100 years after 31 people died in the Binghamton Clothing Company fire on Wall Street the details of that day are still chilling.

"Some of the women went back in for their purses. Others were trapped by the flames and either leapt to their death off the roof and upper stories or burned to death in the flames," said Broome County Historian Gerald Smith.

"The scene on the upper floors was one of horror. Flames spread with incredible speed, fanned by air from open windows and travelling like lightning up the stairwells. Women dangled from ledges, leaped from windows and were trapped in elevators and swallowed by flames," said Binghamton Fire Chief Daniel Thomas.
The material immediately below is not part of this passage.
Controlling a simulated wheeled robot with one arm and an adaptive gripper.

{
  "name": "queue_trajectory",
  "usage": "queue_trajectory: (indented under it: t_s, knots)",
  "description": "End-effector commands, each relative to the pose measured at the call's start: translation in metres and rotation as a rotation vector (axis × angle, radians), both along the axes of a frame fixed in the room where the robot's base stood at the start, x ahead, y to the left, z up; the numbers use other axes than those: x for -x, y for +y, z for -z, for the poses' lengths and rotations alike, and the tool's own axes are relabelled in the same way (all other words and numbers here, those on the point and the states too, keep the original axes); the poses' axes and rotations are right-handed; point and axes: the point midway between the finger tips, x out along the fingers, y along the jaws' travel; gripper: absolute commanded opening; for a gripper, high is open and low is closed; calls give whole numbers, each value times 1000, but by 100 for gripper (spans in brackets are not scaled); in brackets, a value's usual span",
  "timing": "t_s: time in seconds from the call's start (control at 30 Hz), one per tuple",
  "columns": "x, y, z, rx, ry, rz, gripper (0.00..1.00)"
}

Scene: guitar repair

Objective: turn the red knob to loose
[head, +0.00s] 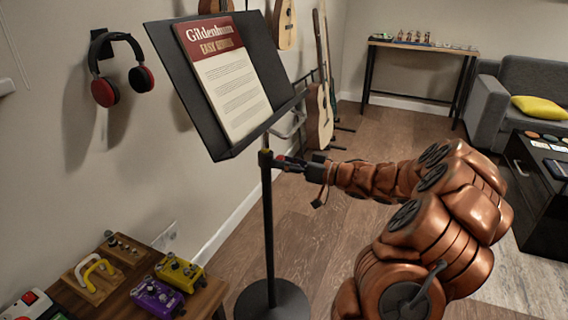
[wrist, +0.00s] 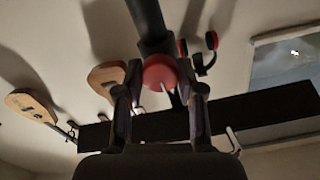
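The red knob (wrist: 160,72) is round with a white mark on its face and sits on the dark pole of the music stand (head: 268,215). In the head view only a small red bit of the knob (head: 281,158) shows beside the pole. My gripper (wrist: 160,82) faces the knob, with one finger on each side of it. The fingers stand apart and look open, with a narrow gap to the knob; contact is hard to judge. In the head view my gripper (head: 296,163) is at the pole, below the desk, with its fingertips partly hidden.
The stand's black desk (head: 268,55) holds a sheet (head: 222,75) above my gripper. A wooden table (head: 125,270) with several pedals is at lower left. Headphones (head: 105,92) hang on the wall. Guitars (head: 320,115) stand behind. Open floor (head: 390,135) lies beyond my arm.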

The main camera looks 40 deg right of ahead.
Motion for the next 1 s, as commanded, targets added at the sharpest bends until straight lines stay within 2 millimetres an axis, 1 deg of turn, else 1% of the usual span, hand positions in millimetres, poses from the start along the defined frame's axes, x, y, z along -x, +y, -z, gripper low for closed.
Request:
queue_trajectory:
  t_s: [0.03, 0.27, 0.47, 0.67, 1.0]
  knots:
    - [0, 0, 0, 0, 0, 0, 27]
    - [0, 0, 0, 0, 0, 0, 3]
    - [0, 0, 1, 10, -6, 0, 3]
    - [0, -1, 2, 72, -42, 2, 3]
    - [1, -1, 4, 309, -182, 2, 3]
Among the victims were Sidney Dimmock, who went back into the burning building to save others, and Nellie Connor, who's calm instruction helped lead many of the 111 workers of the factory to safety.

"My mother always told us the story about the fire adn how she saved so many people by calming their fears," said Kathy Howell, great niece of Nellie Connor.

Many descendants of Nellie Connor used today's event as a bittersweet family reunion.

"I'm from down in the area of Carbondale around Scranton. We have people here from Elmira, Hallstead, Great Bend, Binghamton. We have Cousins from Georgia, upstate New York,' said Father Charles Connor, great, great Nephew of Nellie Connor.

"It's wonderful, the fact that people still remember," said Howell.

The legacy of that day, in combination with the Triangle Shirt fire in New York City which killed 146 people a year earlier, was safer conditions for workers who followed.

"All the EJ (Endicott-Johnson) factories that our ancestors probably worked in, or IBM, or Ansco were built safer and better because of this tragedy," said Smith.